On Sun, Nov 10, 2024, at 23:14, Tom Lane wrote:
> "Joel Jacobson" <joel(at)compiler(dot)org> writes:
>> On Sun, Nov 10, 2024, at 22:37, Tom Lane wrote:
>>> That seems like a hack, as it also changes the behavior w.r.t.
>>> prompts and EOF-mark detection, neither for the better.
>
>> Hmm, in what way does it change the behavior?
>> I ran almost all the tests, including the TAP ones, and none of them failed with
>> this fix. Is there some behavior that is currently not covered by the test suite?
>
> Of course. (Our regression tests are very far from covering 100% of
> the behavioral space.)
>
> In the case at hand, this would break the
> expected line-by-line prompting for "\copy ... from '/dev/tty'".

Yes, of course, just wondered what kind of behavior in this area
that wasn't tested, thanks for explaining it.

> Playing with this just now, I notice that the prompt you get
> still claims that \. works to end input, although right now
> it does not:
>
> regression=# \copy int8_tbl from '/dev/tty'
> Enter data to be copied followed by a newline.
> End with a backslash and a period on a line by itself, or an EOF signal.
>>> 1 3
>>> 5 6
>>> \.
>>> ^D
> COPY 2
>
> I'm inclined to think that the prompt still describes what should
> happen, at least in non-binary mode, although in binary mode we
> probably ought to just say (and do) "End with an EOF signal".
>
> So perhaps the if-test to choose the code path could be
>
> if ((isbinary || copystream != pset.cur_cmd_source) && !showprompt)

Thanks for guidance, that seems to fix, for 6/8 cases I've figured out how to test.

> which would allow dropping the vestigial prompt logic in the first
> path,

I assume you mean that due to "&& !showprompt" the "if (showprompt)"
becomes unreachable and can therefore be dropped?

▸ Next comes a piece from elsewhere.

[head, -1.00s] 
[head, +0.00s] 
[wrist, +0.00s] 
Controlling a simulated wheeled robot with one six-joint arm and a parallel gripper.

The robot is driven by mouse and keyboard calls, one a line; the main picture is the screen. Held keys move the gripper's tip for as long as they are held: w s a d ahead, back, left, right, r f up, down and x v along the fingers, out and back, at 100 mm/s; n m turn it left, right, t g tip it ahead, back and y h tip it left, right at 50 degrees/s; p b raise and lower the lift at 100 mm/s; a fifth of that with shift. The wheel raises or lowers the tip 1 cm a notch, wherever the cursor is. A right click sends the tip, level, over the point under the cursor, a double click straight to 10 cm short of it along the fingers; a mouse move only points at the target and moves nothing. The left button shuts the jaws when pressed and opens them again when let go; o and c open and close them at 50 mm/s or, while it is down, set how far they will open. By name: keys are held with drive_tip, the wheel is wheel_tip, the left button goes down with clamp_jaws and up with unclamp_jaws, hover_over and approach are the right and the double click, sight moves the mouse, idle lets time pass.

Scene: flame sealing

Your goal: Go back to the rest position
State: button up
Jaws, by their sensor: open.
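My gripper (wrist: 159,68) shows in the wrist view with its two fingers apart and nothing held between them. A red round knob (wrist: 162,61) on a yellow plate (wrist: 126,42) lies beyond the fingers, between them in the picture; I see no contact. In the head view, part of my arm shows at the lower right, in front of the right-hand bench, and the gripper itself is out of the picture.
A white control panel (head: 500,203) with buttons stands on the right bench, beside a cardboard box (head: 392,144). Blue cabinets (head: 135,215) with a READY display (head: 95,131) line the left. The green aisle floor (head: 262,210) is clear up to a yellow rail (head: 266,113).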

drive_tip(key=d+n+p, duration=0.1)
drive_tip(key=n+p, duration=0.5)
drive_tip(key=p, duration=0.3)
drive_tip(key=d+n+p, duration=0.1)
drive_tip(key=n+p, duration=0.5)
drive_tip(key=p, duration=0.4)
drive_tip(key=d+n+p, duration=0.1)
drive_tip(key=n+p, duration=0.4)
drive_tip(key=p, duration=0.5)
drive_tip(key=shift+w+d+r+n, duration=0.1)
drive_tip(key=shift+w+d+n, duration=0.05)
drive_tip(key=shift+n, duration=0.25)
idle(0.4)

> and we would also need to change the test in the second path
> that decides if we should check for \. (Likely this should be
> refactored a bit to make it more understandable. An intermediate
> flag saying whether we intend to check for \. might help.)

Maybe check_dot_command?

const bool check_dot_command = (copystream == pset.cur_cmd_source);

I haven't tried yet to refactor the code,
except than replacing the two "copystream == pset.cur_cmd_source"
occurrences with the new check_dot_command flag.

First want to understand if the two remaining cases are valid,
and if they can be tested:

> Anyway, my point is that we need to think through the desirable
> behavior for each possible combination of showprompt, isbinary, and
> copystream != pset.cur_cmd_source, because all 8 cases are reachable.

I guess these are the 8 cases?

+--------+-------------+----------+------------------+
| CASE | showprompt | isbinary | check_dot_command |
+--------+-------------+----------+------------------+
| 1 | false | false | false |
| 2 | false | false | true |
| 3 | false | true | false |
| 4 | false | true | true |
| 5 | true | false | false |
| 6 | true | false | true |
| 7* | true | true | false |
| 8* | true | true | true |
+--------+-------------+----------+------------------+
* Cases 7 and 8 not tested yet

With the changed if-test, case 1-6 works,
and for case 1, then binary mode branch is taken
instead of the text mode branch,
whereas cases 2-6 take the same branch as before.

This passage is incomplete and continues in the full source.